Diverse Behaviors in Non-Uniform Chiral and Non-Chiral Swarmalators
Steven Ceron, Kevin O'Keeffe, Kirstin Petersen

TL;DR
This paper explores complex behaviors in swarmalators with realistic features like local coupling and chirality, revealing new patterns such as vortex lattices and phase waves relevant to natural and artificial systems.
Contribution
It extends previous models by incorporating local coupling, non-identical frequencies, and chirality, uncovering diverse emergent behaviors in swarmalator systems.
Findings
Discovery of vortex lattice formations
Identification of beating clusters and phase waves
Relevance to natural and artificial micro-scale systems
Abstract
We study the emergent behaviors of a population of swarming coupled oscillators, dubbed 'swarmalators'. Previous work considered the simplest, idealized case: identical swarmalators with global coupling.

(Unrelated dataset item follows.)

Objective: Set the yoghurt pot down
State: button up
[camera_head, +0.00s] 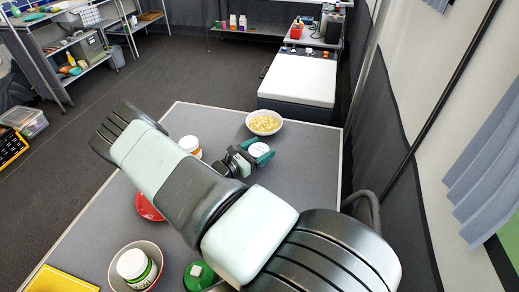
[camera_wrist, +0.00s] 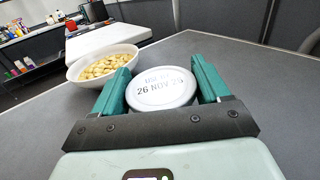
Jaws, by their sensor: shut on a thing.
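The yoghurt pot (camera_wrist: 160,90) has a round white lid printed with a date. It is between the two green fingers of my gripper (camera_wrist: 161,88) in the wrist view, and the fingers are shut on it. In the head view the pot (camera_head: 259,149) shows as a white lid at my gripper (camera_head: 260,153), over the far part of the grey table (camera_head: 225,118). The lid hides the pot's sides and base, so I cannot tell whether it touches the table.
A white bowl of yellowish pieces (camera_head: 264,123) stands just beyond my gripper. A white tub with an orange label (camera_head: 190,146) and a red dish (camera_head: 149,207) are left of it. A bowl holding a white and green tub (camera_head: 135,266) is nearer. Table right of the pot is clear.

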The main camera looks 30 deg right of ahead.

Here we expand this work by adding more realistic features: local coupling, non-identical natural frequencies, and chirality. This more realistic model generates a variety of new behaviors including lattices of vortices, beating clusters, and interacting phase waves. Similar behaviors are found across natural and artificial micro-scale collective systems, including social slime mold, spermatozoa vortex arrays, and Quincke rollers. Our results indicate a wide range of future use cases, both to aid characterization and understanding of natural swarms, and to design complex interactions in collective systems from soft and active matter to micro-robotics.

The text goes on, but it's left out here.